Когда настанет время послушать, что джихадисты рассказывают нам о своей враждебности и амбициях, основанных на вере?
Брюс Торнтон, 26 августа 2021 г.
Брюс Торнтон — научный сотрудник Шильмана по журналистике в Центре свободы Дэвида Горовица.
Фиаско в Афганистане — это прежде всего следствие вопиющей некомпетентности внешнеполитической команды Байдена.
Установление определенной даты вывода само по себе было ошибкой, сигнализирующей талибам о том, что все, что им нужно сделать, — это продолжать говорить нам то, что мы хотим услышать, а затем ждать, но вывод войск и уход с авиабазы Баграм перед эвакуацией наших граждан было умышленной глупостью.

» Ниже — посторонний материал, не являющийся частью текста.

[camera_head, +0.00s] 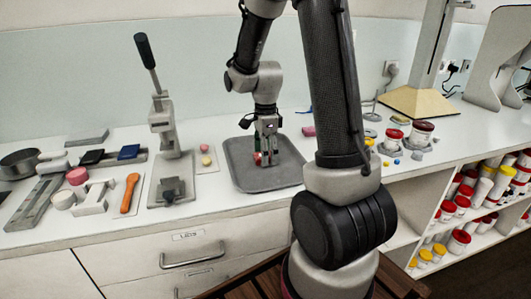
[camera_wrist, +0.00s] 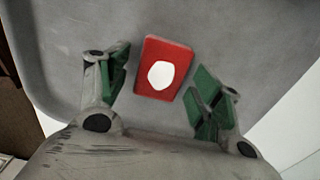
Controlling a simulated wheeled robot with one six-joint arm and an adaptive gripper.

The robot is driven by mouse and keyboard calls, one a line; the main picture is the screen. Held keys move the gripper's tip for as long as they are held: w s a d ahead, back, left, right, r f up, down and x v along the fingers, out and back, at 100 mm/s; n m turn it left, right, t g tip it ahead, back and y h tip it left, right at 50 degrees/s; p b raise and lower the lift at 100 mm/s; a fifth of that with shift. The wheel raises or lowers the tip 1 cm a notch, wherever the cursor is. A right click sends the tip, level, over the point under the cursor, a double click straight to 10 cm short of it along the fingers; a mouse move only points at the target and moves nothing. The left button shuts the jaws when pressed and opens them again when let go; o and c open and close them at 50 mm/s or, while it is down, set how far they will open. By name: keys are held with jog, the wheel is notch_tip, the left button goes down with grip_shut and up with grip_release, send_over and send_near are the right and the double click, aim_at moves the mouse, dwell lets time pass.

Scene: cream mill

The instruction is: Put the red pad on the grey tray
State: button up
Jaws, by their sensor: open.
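The red pad (camera_wrist: 177,55) shows in the wrist view as a small red block with a white patch on its face. It lies on the flat floor of the grey tray (camera_wrist: 75,50), between and just ahead of my open fingertips (camera_wrist: 161,85). The fingers have green pads and do not touch it. In the head view the grey tray (camera_head: 285,178) stands on the white counter. My gripper (camera_head: 266,153) points down over its middle, and a bit of red (camera_head: 257,158) shows beside the fingers.
A lever press (camera_head: 165,130) stands left of the tray, with small pink and yellow pieces (camera_head: 205,154) between. Open jars (camera_head: 393,138) stand farther right. An orange-handled tool (camera_head: 130,193) lies at left.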

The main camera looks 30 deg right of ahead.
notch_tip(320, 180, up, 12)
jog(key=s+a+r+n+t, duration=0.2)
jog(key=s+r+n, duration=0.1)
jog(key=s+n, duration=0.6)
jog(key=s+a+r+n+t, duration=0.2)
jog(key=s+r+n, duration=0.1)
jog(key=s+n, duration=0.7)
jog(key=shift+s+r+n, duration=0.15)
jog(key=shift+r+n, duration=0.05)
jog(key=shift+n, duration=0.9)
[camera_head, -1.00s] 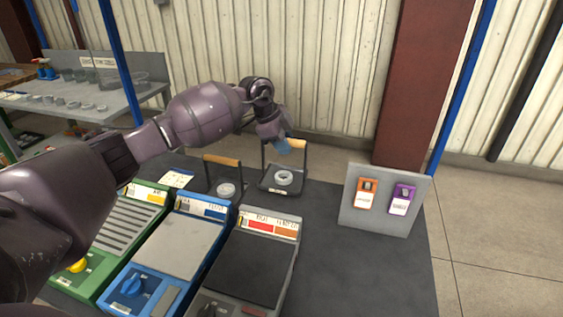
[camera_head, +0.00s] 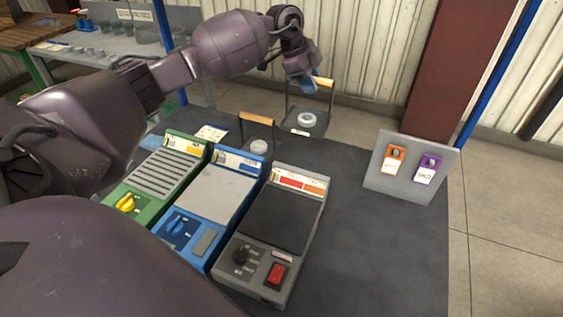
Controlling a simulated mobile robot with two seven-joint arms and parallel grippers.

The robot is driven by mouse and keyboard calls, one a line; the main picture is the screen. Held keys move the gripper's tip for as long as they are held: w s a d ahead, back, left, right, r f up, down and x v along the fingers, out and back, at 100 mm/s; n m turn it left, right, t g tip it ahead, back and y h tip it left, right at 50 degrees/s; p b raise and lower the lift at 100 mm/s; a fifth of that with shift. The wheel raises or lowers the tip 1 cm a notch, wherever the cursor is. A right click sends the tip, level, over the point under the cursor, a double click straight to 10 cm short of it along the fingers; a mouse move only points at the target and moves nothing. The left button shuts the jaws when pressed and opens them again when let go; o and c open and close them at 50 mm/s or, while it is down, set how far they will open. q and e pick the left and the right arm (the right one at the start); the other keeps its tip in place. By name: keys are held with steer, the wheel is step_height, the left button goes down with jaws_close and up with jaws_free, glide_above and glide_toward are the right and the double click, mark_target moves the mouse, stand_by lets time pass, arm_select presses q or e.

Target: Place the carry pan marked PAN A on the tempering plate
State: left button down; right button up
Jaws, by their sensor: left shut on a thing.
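Two dark carry pans with wooden bail handles, each holding a pale ring-shaped piece, are at the back of the bench. My left gripper (camera_head: 319,83) is shut on the wooden handle of the right-hand pan (camera_head: 307,130), which hangs level and appears a little above the bench. The left-hand pan (camera_head: 259,150) stands on the bench. Their lettering is too small to read. Three plate units stand in front: green with a slotted top (camera_head: 162,172), blue with a pale plate (camera_head: 216,193), and grey with a dark plate (camera_head: 279,222). I cannot read which is the tempering plate. My right gripper is out of view.
A grey upright panel (camera_head: 413,190) with an orange and a purple tag stands at the right. Bare dark bench (camera_head: 365,250) lies right of the grey unit. A paper card (camera_head: 211,133) lies behind the green unit. A side table (camera_head: 100,62) with small parts is at back left.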

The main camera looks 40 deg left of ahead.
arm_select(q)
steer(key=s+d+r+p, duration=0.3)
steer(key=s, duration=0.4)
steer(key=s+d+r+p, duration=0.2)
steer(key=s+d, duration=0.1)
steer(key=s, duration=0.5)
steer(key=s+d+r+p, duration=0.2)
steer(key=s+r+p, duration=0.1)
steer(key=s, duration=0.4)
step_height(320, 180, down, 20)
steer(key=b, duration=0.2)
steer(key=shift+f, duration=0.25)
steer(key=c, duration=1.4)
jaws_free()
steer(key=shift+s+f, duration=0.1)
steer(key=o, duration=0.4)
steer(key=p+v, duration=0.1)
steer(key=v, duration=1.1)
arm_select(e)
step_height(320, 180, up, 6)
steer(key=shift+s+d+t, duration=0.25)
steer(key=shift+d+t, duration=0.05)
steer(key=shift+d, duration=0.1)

Это сделало афганскую армию уязвимой и уступило небо врагу. Таким же было и оставление современных вооружений Талибану на миллиарды долларов.
Нет никаких сомнений в том, что имя Байдена навсегда будет связано с одной из самых серьезных военных ошибок послевоенного периода. Но более старая ошибка подготовила почву для неправильных решений, которые укрепляли современный джихадизм на протяжении сорока лет — непонимания истинного характера ислама, задокументированного за 1400 лет практики и доктрины.
В результате мы проводим политику, основанную на заблуждениях и ложных парадигмах.
Первой ошибкой было то, что мы неверно истолковали иранскую революцию 1978-79 годов и похищение сотрудников нашего посольства в ноябре 1979 года. Беспомощный ответ Джимми Картера последовал за избитым рассказом об антиколониальном сопротивлении нашей эгоистической Холодной войне и пренебрежении стремлением к национальному самоопределению, политической свободе и правам человека.
Наш союзник, шах Ирана, несмотря на геостратегическое и экономическое значение Ирана, пал жертвой наивной уверенности Картера в том, что «моральные принципы» и «идеализм» важнее военной готовности и реалистичного стремления использовать силу для защиты наших национальных интересов и союзников.
Введенный в заблуждение этой парадигмой, Картер отказался от поддержки шаха, полагая, что его заменит светская коалиция. Запертый в парадигме нео-империалистического сопротивления движениям за националистическое самоопределение, Картер не смог понять истинные истоки иранской революции.
На самом деле, революция была религиозным явлением, ответом на политику шаха по модернизации и секуляризации, такую как эмансипация женщин и защита меньшинств, таких как иудеи и бахаи.
Аятолла Хомейни, крестный отец революции, прояснил этот мотив в 1963 году, когда сказал, что шахский режим «принципиально противопоставил себя самому исламу и существованию религиозного класса».
В мышлении Картера также упускается из виду историческая роль джихада в исламских реформаторских движениях.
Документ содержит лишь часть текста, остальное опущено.